Referring back to the exemplary method 100 (FIG. 1), once a substrate is seated within the chamber body, and particular once the substrate 4 is seated upon the substrate support 204 (FIG. 2), the exemplary method 100 (FIG. 1) may proceed by, regulating the temperature profile across an upper surface of the substrate during each phase of a multiphase deposition process by employing a feedback control procedure (step 104). For example, regulating the upper surface temperature of the substrate during each individual phase of a multiphase deposition process may comprise, acquiring at least two independent sets of optical temperature measurements from at least two separate areas on the upper surface of the substrate, and throttling the heating of the substrate according to a temperature differential or a temperature gradient across the upper surface of the substrate as determined by the at least two independent sets of optical temperature measurements.

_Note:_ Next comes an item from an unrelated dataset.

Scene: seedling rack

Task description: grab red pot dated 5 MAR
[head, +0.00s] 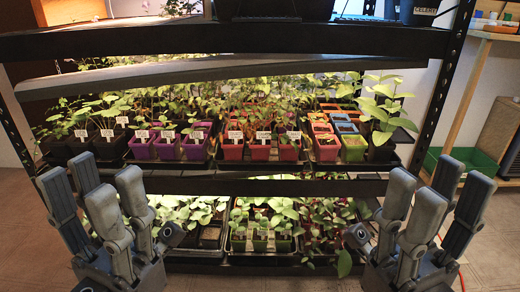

In more detail, FIG. 3 illustrates a simplified version of the reaction chamber arrangement 200 (FIG. 2) and highlights the apparatus and methods employed in the feedback control procedure for controlling the temperature profile across the upper surface of the substrate during each distinct phase of the multiphase deposition process. For example, a controller 300 is connected to the upper heater element array 206 and, in some embodiments, the lower heater element array 208. In this respect the link 302 may connect the controller 300 to the upper heater element array 206 and, in some embodiments, to the lower heater element array 208.

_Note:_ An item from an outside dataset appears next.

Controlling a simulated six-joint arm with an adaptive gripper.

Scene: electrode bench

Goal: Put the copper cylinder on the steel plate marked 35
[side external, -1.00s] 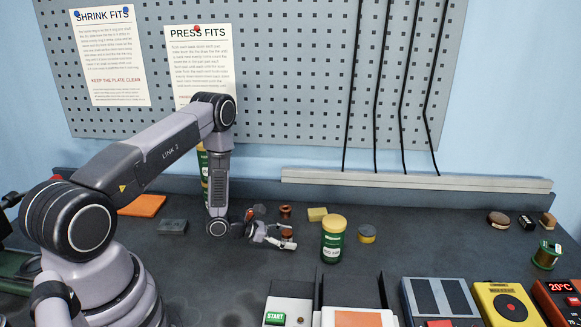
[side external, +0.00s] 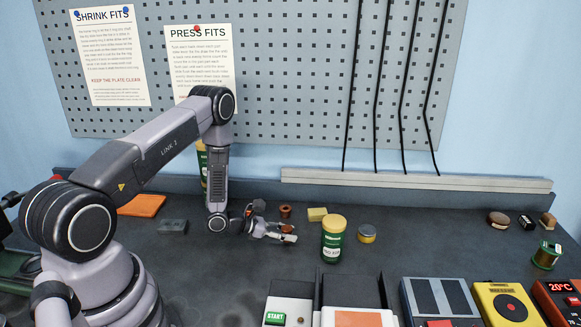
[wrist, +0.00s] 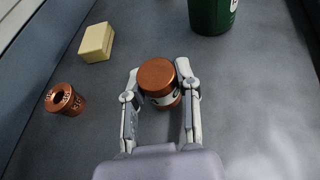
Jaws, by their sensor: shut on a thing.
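A copper cylinder (wrist: 157,76) with a pale marked band sits between the two fingers of my gripper (wrist: 160,88) in the wrist view, with a finger against each side. My gripper (side external: 284,235) is shut on it just above the bench in the side view. There the fingers hide most of the cylinder. I cannot tell how far its base is off the bench. No number 35 is readable on any plate in these frames, so I cannot pick out that plate.
A marked copper ring (wrist: 65,100) and a yellow block (wrist: 96,42) lie left of my gripper in the wrist view. A green canister (side external: 332,240) stands to the right in the side view. A START box (side external: 289,305), an orange-topped unit (side external: 357,319) and other devices line the front.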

In certain examples, one or more upper silicon controlled rectifier (SCR) devices (not shown) may couple the controller 300 to the upper heater element array 206. In accordance with certain examples, a singular one of the one or more upper SCR devices couples each of the upper heater elements of the upper heater element array 206 to both the controller 300 and a power source 304. The power source 304 may be integrated within the controller 300 or alternatively may be an independent unit in communication with both the controller 300 as well as being in communication with the upper heater array 206 and the lower heater array 208 and configured to supply/regulate power to both the upper heater array element 206 and the lower heater array element 208. The controller 300 thereby can be configured to have discrete control over power applied to each of the upper heater elements of the upper heater element array 206. The lower heater element array 208 may be similarly controlled by controller 300 as described above.

It is contemplated that the controller 300 can be connected to both the first pyrometer 210 and the second pyrometer 211, for example, by the link 302. In this respect the controller 300 may operatively connect the first pyrometer 210 and the second pyrometer 211 to the upper heater element array 206. Power applied to (and thereby radiant heat output) from the upper heater element array 206 can be throttled according to the two independent sets of optical temperature measurements (T₁ and T₂) provided to the controller 300 from the first pyrometer 210 and the second pyrometer 211. For example, the first pyrometer 210 can be configured to acquire a first set of optical temperature measurements (T₁) acquired from a first acquisition area on the upper surface 8 of the substrate 4, and the second pyrometer can be configured to acquire a second set of optical temperature measurements (T₂) acquired from a second acquisition area on the upper surface 8 of the substrate 4, wherein the first acquisition area and second acquisition area are separated from one another.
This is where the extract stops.